As I mentioned last week, in the case of Kelvim Escobar, he was called up as a closer, then groomed to be a starter after that. The Toronto team I covered, more recently, did the same thing with Dustin McGowan, only later in the season. No, the cases aren’t entirely the same. But I just don’t see what’s going to stop Morrow from making the rotation next spring if he’s kept up in the big leagues for a few weeks of short relief. This isn’t some “reward” to make him feel good. This team needs Morrow’s arm or it will lose games. Morrow is a piece on the farm, and right now the owner of that farm needs the piece. It isn’t all that complicated. He’s not a breakable China doll. And this isn’t Little League. It’s professional baseball. Yes, there is a duty to coddle the future. But that isn’t always compatible with the present-day need to win. And in pro sports, winning always matters. It isn’t easy to cast that aside. You can’t simply write off an entire season because of theories about needing to coddle arms. The Mariners need late-inning help. If Morrow gives it to them while the bullpen rights itself, I’m sure they will be willing to live with the consequences and the minute chance something truly awful will befall Morrow. What’s the alternative? Do you really want Ben Broussard dealt for Armando Benitez? Me neither.

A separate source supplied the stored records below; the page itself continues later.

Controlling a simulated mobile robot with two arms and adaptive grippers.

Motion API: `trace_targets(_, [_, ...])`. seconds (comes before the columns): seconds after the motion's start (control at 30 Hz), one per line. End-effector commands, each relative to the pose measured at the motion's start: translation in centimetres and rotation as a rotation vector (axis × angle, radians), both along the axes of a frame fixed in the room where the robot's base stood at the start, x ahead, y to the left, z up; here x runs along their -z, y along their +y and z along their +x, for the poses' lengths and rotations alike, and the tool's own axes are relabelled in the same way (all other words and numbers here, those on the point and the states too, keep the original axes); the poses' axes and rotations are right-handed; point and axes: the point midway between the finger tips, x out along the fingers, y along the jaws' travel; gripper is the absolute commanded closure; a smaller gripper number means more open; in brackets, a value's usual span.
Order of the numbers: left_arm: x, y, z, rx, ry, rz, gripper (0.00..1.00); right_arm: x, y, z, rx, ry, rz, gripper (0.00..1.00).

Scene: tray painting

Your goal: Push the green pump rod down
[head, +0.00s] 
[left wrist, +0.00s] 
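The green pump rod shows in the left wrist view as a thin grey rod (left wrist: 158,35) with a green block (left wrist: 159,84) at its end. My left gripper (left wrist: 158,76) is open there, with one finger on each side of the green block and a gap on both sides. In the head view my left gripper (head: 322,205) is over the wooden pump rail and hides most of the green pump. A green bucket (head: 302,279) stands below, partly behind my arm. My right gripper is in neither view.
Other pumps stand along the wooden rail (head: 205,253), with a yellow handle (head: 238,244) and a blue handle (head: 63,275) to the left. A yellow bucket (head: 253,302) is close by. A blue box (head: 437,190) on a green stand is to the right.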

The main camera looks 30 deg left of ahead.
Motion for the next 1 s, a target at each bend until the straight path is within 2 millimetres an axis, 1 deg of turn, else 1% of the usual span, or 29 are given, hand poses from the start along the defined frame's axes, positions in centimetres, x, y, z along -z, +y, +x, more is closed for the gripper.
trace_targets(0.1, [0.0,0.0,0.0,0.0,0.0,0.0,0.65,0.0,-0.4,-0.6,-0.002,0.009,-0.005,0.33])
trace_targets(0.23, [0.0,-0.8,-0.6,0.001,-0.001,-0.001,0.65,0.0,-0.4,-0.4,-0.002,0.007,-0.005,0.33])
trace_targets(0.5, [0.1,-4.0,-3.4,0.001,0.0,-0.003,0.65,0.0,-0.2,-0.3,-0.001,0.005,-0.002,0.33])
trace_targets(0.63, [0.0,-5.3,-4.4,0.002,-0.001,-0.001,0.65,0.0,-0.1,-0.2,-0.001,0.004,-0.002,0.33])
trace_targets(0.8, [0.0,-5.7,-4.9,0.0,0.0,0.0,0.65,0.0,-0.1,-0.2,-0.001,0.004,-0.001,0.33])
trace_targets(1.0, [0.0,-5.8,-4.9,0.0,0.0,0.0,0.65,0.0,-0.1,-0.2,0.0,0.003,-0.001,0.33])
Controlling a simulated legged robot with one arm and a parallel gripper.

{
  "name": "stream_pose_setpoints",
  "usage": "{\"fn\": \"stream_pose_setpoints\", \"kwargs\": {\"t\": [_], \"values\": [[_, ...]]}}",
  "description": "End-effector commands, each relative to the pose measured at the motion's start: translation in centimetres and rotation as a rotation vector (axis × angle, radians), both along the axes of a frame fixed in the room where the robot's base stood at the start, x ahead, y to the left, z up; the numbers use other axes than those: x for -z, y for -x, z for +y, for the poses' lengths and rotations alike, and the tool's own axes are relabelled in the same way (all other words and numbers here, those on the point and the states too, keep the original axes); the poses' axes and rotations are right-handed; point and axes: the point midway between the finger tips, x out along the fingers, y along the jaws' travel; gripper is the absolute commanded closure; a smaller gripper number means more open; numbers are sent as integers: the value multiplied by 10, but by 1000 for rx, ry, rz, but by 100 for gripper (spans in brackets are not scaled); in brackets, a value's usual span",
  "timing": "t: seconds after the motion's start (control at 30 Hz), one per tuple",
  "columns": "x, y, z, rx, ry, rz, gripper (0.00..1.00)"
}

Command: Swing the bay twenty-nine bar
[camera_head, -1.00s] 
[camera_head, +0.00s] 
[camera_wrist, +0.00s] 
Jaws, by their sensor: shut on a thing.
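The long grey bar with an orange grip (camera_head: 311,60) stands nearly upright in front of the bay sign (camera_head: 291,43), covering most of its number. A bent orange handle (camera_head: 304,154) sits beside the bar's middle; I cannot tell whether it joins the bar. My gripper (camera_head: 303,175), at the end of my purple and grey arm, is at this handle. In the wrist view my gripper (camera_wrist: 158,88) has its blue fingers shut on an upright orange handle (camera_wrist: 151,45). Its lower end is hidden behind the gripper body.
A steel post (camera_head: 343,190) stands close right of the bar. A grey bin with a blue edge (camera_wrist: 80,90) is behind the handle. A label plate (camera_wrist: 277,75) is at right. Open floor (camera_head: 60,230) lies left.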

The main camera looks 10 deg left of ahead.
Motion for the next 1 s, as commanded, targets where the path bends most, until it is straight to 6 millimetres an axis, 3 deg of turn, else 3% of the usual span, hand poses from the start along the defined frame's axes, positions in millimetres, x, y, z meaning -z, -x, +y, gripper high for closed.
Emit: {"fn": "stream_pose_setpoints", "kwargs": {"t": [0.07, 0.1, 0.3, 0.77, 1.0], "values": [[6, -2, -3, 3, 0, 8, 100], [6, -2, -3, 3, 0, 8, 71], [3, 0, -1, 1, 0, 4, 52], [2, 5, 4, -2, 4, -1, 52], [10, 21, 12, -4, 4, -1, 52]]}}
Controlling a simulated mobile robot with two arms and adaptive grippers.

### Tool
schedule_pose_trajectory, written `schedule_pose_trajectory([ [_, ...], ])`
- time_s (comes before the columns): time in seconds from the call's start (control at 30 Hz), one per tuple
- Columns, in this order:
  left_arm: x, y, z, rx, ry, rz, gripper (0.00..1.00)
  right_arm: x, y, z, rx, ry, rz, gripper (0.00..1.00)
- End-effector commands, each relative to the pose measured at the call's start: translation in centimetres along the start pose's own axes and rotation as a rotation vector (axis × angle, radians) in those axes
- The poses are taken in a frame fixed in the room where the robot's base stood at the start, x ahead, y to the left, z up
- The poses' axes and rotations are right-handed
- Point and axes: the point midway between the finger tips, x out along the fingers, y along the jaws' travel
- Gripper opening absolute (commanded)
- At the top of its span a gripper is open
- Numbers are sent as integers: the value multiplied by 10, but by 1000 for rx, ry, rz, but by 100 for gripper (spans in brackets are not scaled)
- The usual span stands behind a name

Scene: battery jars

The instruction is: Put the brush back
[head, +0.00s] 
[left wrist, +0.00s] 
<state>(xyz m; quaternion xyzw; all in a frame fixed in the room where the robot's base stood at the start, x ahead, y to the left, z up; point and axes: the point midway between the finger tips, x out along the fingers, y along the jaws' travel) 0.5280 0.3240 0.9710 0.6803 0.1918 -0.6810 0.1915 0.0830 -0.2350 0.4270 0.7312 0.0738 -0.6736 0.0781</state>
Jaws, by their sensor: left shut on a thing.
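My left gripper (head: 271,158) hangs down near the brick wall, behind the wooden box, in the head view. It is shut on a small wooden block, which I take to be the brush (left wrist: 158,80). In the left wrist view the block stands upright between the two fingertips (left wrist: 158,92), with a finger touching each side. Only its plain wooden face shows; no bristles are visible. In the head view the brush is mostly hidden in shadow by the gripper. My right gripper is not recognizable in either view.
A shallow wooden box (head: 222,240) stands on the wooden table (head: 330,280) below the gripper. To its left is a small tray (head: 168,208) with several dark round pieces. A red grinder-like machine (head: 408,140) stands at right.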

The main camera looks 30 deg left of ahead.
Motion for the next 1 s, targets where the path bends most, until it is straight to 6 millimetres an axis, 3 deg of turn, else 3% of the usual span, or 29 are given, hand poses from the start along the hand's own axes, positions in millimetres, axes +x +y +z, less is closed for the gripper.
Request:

We’ll talk about the Soriano trade another day.
This is for “Kyle” in the comments thread below. Kyle, no one is being sarcastic. As I said, it truly isn’t easy to do what Sexson has done: notch eight RBI with just eight hits when only one is for extra bases. You made the point for me through your own research. You say that Derek Jeter and Johnny Damon have combined for 26 hits and only seven RBI between them. That’s one fewer RBI than Sexson with 18 more hits. I rest my case.
Look, if I can’t be a little humorous about Sexson, a guy being paid $14 million a season to hit home runs and doubles, having just one extra-base hit all spring, when can I be? Do you realize there is only one Cactus League game left down here where the regulars will all be playing? Jeter and Damon? I’ll count their World Series rings and take my chances.
As for Morrow, you don’t have to agree with my conclusions. Argue away. Nobody’s saying all the reservists should make the team because of spring numbers. Only that the team’s braintrust would feel a lot more secure if it didn’t have to rely on so many guys to “flip a switch” come April 2. Yes, Sherrill has done this in previous springs and rebounded. That’s why he still has a job (we think) and Jon Huber likely won’t in a few days. That doesn’t mean Bill Bavasi and Mike Hargrove are sleeping comfortably.
This is for “Surprised” in the comments thread. Yes, you got me. No argument that White has had a fantastic spring. I wrote as much right here last Thursday. I guess my point remains the same, that the guys the Mariners can afford to bring north are the ones I’ve mentioned and that only Mateo, Rhodes and Morrow are getting the job done consistently. I’ve spoken plenty with White down here and would love to see him head north. I just don’t think it’s going to happen because of the Rule 5 issue. But you’re right, he deserves to be up there in the names of top bullpen performers. My mistake in omitting him.